For the multitudes who knew Stav, loved him, played for him, played against him, and gathered in his circle of friendship for the better part of his Indiana Baseball Coaches Hall of Fame career that ended when he retired in 1997, we will forever be suffering an emotional rain delay from which the tarp will never completely come off.

So how does one begin to paint the Stavreti legacy?

We begin with the canvas, which is baseball.

At first, Stavreti didn't plan on being a baseball coach. He wanted to coach basketball. But when he was passed over for a basketball position, he put his heart and soul into learning as much as he could about baseball. And that's how he taught it to his players ? with his heart and soul.

He coached it for 30 years, including 26 at Northrop, where he had 526 wins, 12 sectional, seven regional, three semistate and nine SAC championships, plus the state title in '83.

Yet despite all the victories and championships and the glorious numbers that underscore his intensity and drive, they don't define Stavreti. Stav's true legacy is a lifetime of vivid hues on this baseball-colored canvas.

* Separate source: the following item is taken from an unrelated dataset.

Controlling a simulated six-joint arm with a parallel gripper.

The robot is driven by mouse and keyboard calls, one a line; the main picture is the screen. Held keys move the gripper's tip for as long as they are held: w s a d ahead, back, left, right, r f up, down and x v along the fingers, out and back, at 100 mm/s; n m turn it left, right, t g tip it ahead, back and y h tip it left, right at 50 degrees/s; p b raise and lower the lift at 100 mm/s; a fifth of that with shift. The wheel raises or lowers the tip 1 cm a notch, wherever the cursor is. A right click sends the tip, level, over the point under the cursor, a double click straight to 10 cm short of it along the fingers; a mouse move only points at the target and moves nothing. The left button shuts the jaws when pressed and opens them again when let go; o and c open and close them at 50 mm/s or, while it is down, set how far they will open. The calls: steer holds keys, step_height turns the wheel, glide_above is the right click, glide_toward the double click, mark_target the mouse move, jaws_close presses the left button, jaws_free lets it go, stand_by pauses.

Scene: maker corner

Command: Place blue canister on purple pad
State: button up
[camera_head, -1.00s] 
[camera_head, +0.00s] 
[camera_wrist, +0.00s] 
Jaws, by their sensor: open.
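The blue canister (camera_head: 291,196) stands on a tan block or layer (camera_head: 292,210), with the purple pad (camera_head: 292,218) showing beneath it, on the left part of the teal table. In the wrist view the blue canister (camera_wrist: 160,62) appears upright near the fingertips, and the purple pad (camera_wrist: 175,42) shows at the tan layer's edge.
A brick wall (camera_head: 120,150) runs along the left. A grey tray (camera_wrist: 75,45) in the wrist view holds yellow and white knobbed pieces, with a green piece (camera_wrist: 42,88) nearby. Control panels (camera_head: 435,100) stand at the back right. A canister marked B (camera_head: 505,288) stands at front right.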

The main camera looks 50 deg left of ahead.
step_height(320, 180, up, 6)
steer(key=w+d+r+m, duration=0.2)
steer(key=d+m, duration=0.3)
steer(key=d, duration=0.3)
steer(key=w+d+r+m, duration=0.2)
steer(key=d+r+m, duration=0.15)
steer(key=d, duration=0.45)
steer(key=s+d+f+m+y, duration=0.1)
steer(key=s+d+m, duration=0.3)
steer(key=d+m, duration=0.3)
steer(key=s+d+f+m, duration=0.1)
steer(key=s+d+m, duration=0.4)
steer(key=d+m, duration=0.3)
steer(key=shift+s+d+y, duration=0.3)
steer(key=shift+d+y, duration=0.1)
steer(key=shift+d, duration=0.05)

He leaves behind his high school sweetheart, wife Dottie, their daughter, Sherri, and hundreds of sons wearing brown and orange, all of whom pitched and caught, hit and ran, won and wept, lost and laughed.

One of the sons is Eric Wedge, an '86 Northrop graduate who went from being an All-SAC catcher to All-American at Wichita State, to major league baseball's 2007 American League Manager of the Year, and now the manager of the Seattle Mariners.

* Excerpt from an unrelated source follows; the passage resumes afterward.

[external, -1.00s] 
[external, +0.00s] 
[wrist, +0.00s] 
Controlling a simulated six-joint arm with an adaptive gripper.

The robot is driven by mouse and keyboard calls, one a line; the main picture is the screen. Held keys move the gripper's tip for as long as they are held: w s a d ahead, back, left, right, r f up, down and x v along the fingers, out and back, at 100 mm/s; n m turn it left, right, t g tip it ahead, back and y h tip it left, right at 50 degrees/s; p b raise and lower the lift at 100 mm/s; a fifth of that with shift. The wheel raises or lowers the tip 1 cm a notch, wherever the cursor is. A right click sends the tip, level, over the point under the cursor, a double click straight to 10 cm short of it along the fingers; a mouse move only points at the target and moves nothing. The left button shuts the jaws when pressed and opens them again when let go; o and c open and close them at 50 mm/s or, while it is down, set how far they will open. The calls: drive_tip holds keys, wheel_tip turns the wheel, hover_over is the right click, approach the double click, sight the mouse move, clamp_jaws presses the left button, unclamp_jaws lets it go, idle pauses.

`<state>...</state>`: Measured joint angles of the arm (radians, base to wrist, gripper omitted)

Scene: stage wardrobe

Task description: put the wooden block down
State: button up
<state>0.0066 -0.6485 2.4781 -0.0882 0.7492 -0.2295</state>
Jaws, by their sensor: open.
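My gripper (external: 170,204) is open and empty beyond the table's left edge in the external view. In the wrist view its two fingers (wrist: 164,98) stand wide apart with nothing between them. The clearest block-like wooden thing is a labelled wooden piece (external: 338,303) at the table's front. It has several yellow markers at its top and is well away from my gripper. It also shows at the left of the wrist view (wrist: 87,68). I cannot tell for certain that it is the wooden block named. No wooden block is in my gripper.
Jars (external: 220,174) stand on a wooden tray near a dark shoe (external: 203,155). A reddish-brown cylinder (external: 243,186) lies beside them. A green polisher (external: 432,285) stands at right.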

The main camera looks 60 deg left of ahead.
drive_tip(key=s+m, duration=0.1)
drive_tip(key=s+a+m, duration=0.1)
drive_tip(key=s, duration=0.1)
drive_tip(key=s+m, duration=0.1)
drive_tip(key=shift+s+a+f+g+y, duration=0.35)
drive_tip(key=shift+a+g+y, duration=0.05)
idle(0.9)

"He's a big part of who I am, and he had a great impact on my future," Wedge said. "He's somebody I will care about and love forever."

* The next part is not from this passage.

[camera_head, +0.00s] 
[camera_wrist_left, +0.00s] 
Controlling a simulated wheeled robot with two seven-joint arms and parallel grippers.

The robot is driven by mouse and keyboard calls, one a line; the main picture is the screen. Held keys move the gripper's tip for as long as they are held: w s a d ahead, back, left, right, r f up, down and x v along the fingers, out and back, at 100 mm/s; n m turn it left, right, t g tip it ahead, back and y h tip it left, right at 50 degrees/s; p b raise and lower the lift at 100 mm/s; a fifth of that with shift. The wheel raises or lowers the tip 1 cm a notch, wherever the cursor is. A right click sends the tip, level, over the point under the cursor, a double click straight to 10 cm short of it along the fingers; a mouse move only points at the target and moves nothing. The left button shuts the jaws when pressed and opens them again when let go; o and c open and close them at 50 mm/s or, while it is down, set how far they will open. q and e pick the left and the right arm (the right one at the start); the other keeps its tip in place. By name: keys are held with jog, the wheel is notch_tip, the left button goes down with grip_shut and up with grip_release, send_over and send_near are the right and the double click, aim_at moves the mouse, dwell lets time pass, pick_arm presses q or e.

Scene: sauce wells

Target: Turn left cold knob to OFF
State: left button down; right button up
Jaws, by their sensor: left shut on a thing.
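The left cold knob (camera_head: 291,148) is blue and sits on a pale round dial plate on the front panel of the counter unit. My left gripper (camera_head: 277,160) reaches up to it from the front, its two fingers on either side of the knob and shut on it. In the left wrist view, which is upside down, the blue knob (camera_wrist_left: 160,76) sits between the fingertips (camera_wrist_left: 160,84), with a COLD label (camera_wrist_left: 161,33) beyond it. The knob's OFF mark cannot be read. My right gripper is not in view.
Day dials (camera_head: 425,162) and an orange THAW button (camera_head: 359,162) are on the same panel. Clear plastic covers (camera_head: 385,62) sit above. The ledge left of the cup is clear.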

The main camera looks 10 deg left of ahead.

To illustrate his devotion, Wedge called Friday evening from Hawaii, where he is vacationing with his family, to talk about his old coach.

Matt Brumbaugh called from Fort Wayne, where the same passion exists.

An '85 Northrop graduate who is now the Bruins' head coach, it was Brumbaugh who coaxed Stavreti out of retirement in the spring of 2011 to make him the team's bench coach.

Stav was 72 at the time, starting to show signs of ALS. His gait was slower, his speech beginning to slur. But with his thick shock of white hair pouring from beneath the brown cap and wearing a Northrop windbreaker that billowed over his shrinking frame, he was back on the field that bears his name, talking to kids, coaching them, teaching with his heart and soul.

"It meant the world to him," Brumbaugh said. "It gave him what he always wanted, and that's to go out and teach the game; to be around the game; to be around the kids."

But Stav's personal canvas isn't complete, not by a long shot; not when the boys of the boys he coached still stand in the box, keep the front shoulder in and go the other way.